If you try to remove the filter on the yield, you’ll see that R returns an error message. What’s the problem? Because, unlike corn, wheat doesn’t have a country with a mean yield above 10 tons. The corresponding facets cannot be represented with ggplot().

The workaround? Create an imaginary continent that can be present for all combinations, but which we’ll then make disappear in the color palettes!

This is how we will proceed:

cpl<-clean%>%
  # Removing some countries with unrealistic yield for maize
  filter(rd<14)%>%
  # Complete all combinations for real continents, but with 0 value 
  # (this prevents cases from being created during the 2nd application of the function)
  complete(
    rd,Item,continent, 
    fill=list(n=0)
  )%>%
  # Add imaginary 'z' continent
  add_row(continent='z',Item='Wheat',n=0,rd=1)%>%
  # Complete all combination for the 'z' continente
  complete(
    rd,Item,continent, 
    fill=list(n=1)
  )

We can now plot the data without filter.

ggplot(
    cpl, # Use cpl (complete) tibble 
    aes(values=n, fill=continent)
  )+
  waffle::geom_waffle(
    n_rows = 4,              # Number of squares in each row
    color = "white",         # Border color
    flip = TRUE, na.rm=TRUE
  )+
  # Add Item in facet_grid
  facet_grid(Item~rd)+
  coord_equal()

5. Plot customization

We now have some work to do to customize the graph ! First thing: create two color palette (one for fill, one for borders) to hide the imaginary z continent.

Here’s the palette color I use for each continent in my book.

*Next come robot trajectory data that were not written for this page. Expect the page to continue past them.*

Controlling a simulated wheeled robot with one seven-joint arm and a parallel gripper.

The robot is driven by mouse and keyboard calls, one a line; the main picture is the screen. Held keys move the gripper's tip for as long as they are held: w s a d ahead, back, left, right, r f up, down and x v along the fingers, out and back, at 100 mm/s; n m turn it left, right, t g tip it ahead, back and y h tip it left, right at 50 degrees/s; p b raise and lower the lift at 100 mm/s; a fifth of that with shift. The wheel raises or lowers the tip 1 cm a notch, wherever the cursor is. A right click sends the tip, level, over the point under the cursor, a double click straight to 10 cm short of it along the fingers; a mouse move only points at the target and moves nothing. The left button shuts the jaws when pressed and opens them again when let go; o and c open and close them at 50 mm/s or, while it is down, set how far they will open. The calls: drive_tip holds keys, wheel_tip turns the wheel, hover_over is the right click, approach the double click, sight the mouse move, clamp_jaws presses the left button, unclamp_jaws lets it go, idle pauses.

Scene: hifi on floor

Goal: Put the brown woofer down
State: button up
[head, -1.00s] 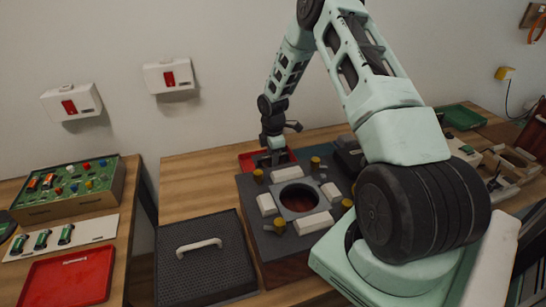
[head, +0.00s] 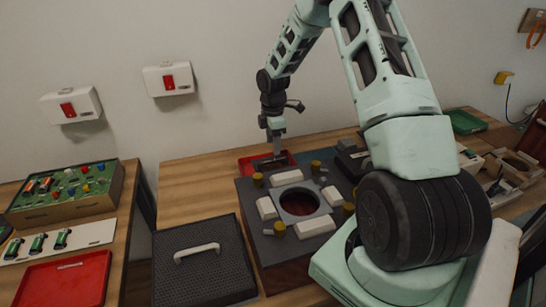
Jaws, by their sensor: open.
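My gripper (head: 277,151) is open, pointing down just above the small red tray (head: 246,168) at the back of the table. A dark, brownish thing (head: 269,164) lies in this tray under the fingers. It is probably the brown woofer, but it is small and partly hidden by my gripper. I see no contact between the fingers and it. In front of the tray stands the dark speaker box (head: 252,202), with a round opening (head: 298,202) in a grey plate on its top.
White blocks and yellow knobs sit on the box top. A black perforated grille panel (head: 204,275) with a white handle lies left of it. A second table at the left holds a green board (head: 75,190) and red tray (head: 65,280). Bare wood (head: 190,190) shows left of the box.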

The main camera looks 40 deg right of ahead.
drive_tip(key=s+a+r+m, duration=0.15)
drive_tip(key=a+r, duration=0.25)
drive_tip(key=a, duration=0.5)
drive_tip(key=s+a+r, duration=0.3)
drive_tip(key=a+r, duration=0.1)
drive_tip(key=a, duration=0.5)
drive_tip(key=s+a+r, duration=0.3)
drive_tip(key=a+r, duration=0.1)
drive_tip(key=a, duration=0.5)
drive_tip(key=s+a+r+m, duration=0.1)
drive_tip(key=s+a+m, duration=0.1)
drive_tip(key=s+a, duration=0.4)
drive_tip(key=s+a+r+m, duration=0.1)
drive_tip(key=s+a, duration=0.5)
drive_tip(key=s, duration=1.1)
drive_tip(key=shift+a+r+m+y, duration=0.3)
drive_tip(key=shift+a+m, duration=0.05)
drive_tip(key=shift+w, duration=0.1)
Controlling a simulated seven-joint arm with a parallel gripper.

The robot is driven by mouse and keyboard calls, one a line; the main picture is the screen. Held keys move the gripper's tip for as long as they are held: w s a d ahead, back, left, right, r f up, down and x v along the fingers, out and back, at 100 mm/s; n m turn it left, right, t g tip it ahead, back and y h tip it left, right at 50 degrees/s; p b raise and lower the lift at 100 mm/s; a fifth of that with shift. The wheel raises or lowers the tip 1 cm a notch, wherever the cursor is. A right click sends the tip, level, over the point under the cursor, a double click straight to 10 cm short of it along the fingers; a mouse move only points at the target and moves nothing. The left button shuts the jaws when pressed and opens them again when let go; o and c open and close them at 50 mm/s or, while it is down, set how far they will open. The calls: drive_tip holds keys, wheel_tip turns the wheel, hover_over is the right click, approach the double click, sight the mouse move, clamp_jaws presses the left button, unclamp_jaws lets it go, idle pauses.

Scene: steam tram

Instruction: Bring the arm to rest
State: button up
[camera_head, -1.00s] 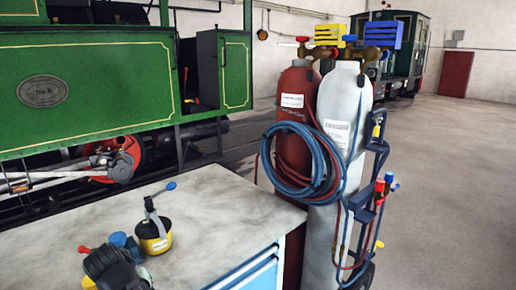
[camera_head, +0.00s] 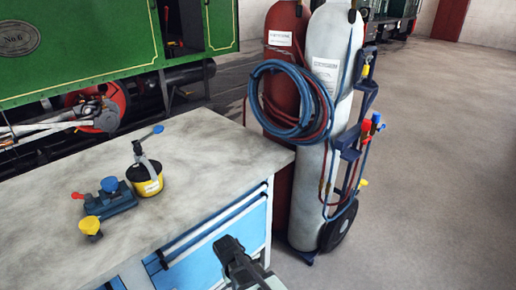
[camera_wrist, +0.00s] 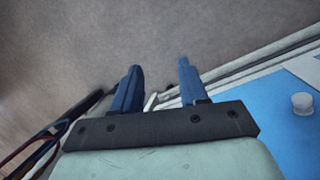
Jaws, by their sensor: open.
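My gripper (camera_head: 236,258) shows at the bottom of the head view, in front of the workbench's blue drawers and below the bench top. In the wrist view, the two blue fingers of my gripper (camera_wrist: 160,84) stand apart with nothing between them. Bare floor lies beyond the fingertips there. My arm's other links are mostly out of view.
The workbench (camera_head: 205,138) carries a blue device (camera_head: 118,203) with red, blue and yellow knobs, and a yellow-and-black pot (camera_head: 148,186) with a lever. A red cylinder (camera_head: 283,95) and white cylinder (camera_head: 322,150) stand on a trolley at its right end. Floor (camera_head: 440,180) farther right is clear.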

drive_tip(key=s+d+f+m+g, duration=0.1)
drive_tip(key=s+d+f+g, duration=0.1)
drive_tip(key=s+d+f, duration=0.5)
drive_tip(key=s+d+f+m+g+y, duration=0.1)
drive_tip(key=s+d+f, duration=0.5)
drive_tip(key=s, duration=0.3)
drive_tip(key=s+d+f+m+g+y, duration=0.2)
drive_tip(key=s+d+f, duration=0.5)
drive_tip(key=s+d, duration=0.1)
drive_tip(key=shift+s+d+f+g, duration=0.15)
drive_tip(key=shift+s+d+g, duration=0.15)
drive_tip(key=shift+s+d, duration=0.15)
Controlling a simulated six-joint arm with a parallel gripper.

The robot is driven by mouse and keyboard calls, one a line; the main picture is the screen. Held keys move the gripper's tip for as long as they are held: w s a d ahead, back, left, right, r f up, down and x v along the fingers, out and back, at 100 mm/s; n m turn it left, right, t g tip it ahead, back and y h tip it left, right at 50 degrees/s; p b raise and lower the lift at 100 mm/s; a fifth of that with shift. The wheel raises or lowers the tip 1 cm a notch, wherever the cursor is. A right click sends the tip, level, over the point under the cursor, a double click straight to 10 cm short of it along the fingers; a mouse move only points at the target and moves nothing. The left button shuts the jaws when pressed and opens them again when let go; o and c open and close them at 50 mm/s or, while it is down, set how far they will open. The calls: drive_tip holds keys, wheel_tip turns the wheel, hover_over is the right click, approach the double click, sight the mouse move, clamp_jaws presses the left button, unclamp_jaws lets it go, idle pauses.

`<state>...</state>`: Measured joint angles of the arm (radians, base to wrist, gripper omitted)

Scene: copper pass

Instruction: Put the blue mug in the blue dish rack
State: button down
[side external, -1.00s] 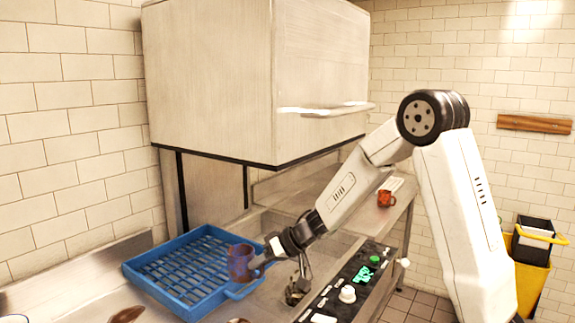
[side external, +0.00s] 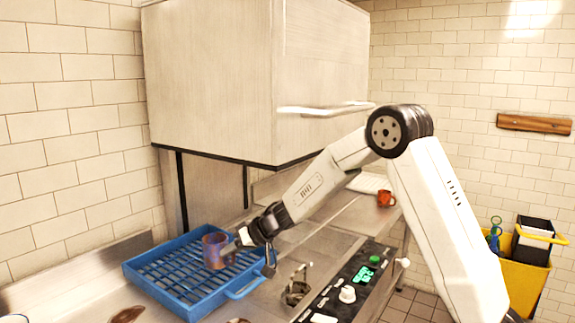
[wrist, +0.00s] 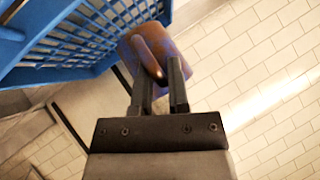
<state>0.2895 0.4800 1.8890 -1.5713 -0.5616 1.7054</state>
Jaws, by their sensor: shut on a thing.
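The blue mug (side external: 213,250), with brownish patches, is upright in the side view, over the right part of the blue dish rack (side external: 162,296). I cannot tell whether its base touches the rack floor. My gripper (side external: 236,243) is shut on the mug from its right side. In the wrist view the fingers of my gripper (wrist: 160,92) close at the mug's handle, and the mug (wrist: 180,57) is partly hidden behind them. The rack (wrist: 40,35) fills the upper left of the wrist view. The rack's slatted floor looks empty apart from the mug.
A large hood-like box (side external: 215,80) hangs above and behind the rack. A control panel (side external: 350,290) with a green display is at the front right. A red mug (side external: 386,198) stands on the far counter. Brown items lie at the front.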

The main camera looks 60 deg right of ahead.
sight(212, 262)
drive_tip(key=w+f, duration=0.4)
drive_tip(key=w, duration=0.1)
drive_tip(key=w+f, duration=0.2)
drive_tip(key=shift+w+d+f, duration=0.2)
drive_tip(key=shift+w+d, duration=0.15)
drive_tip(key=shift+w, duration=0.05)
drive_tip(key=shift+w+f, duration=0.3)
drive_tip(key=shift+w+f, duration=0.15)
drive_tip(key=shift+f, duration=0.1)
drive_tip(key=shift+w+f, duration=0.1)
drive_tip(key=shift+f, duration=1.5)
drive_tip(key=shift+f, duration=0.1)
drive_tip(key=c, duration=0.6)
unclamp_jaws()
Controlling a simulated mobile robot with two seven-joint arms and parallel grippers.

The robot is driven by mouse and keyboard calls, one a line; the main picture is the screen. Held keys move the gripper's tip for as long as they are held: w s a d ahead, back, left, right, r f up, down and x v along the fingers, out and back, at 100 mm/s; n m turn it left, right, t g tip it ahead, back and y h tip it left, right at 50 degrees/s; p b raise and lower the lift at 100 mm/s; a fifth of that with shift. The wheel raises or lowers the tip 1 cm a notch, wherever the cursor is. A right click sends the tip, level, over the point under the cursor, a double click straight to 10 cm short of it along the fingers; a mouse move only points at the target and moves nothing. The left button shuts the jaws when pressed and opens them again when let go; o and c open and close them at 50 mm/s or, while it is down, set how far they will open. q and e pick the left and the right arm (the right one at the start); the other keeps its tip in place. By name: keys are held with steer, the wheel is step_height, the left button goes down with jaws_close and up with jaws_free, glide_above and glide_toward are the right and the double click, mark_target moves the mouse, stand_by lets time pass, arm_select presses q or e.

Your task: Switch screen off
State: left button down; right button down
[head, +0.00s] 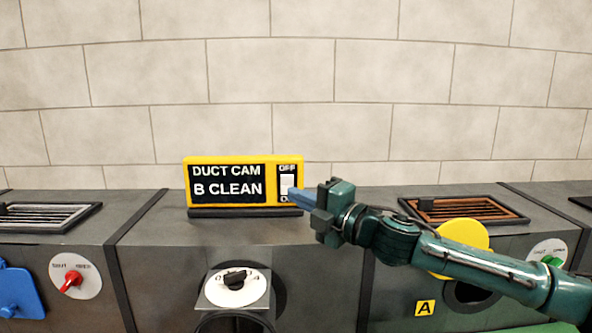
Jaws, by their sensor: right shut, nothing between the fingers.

Using the same color for a given continent throughout the book makes it easier to read.

pal_fill <- c(
  "Africa" = "#FFC43D", "Asia" = "#F0426B", "Europe" = "#5A4FCF",
  "South America" = "#06D6A0", "North America" = "#059E75",
  "Oceania" = "#F68EA6",
  # Set alpha to 0 to hide 'z'
  'z'=alpha('white',0)
)

pal_color <- c(
  "Africa" = "white", "Asia" = "white", "Europe" = "white",
  "South America" = "white", "North America" = "white",
  "Oceania" = "white",
  # Set alpha to 0 to hide 'z'
  'z'=alpha('white',0)
)

It also seems more natural to place corn at the bottom (as it has more yield classes). We’ll do this by reordering the factors:

# Order crop names
cpl$Item <- as.factor(cpl$Item)
cpl$Item <- fct_relevel(cpl$Item, "Wheat","Maize (corn)")

Let’s go for a new version of the plot:

p1<-ggplot(
  cpl,
  aes(values=n,fill=continent,color=continent)
)+
  waffle::geom_waffle(
    n_rows = 3, 
    flip = TRUE, na.rm=TRUE
  )+
  facet_grid(
    Item~rd, 
    # Switch both facet position
    switch="both"
  )+
  scale_x_discrete()+
  scale_fill_manual(values=pal_fill)+
  scale_color_manual(values=pal_color)+
  coord_equal()

p1

We are now going to place the legend in the subtitle (with each continent name colored accordingly), using {ggtext} syntax:

title<-"<b>The Yield Gap</b>"
sub<-"Each square is a country, colored according to continent:<br><b><span style='color:#FFC43D;'>Africa</span></b>, <b><span style='color:#F0426B;'>Asia</span></b>, <b><span style='color:#5A4FCF;'>Europe</span></b>, <b><span style='color:#059E75;'>Central and North America</span></b>, <b><span style='color:#06D6A0;'>South America</span></b> or <b><span style='color:#F68EA6;'>Oceania</span>. "

We may now add these labels to our plot:

p2<-p1+
  # Hide legend
  guides(fill='none',color='none')+
  # Add title and subtitle
  labs(title=title,subtitle=sub)+
  theme(
    # Enable markdown for title and subtitle
    plot.title=element_markdown(),
    plot.subtitle=element_markdown(),
    # "Clean" facets 
    panel.background=element_rect(fill="white"),
    axis.title.y = element_blank(),
    axis.text.y = element_blank(),
    axis.ticks = element_blank(),
    strip.background.x = element_rect(fill="white"),
    strip.background.y = element_rect(fill="dimgrey"),
    strip.text.y = element_text(color="white")
  )

p2

Here’s a relatively “clean” version of the chart!

What can we see here?

  • For both crops, the distribution curves are centered on low yields

  • A majority of African countries show low to very low yields

In this way, major improvements in food production could be achieved by improving yields in the least efficient countries (by moving towards a “Gaussian” distribution) rather than by gaining a few percentages of production in already efficient countries. This is all the more true given that the higher the yields, the greater the quantity of inputs needed to further increase productivity (and therefore the lower the efficiency of these inputs).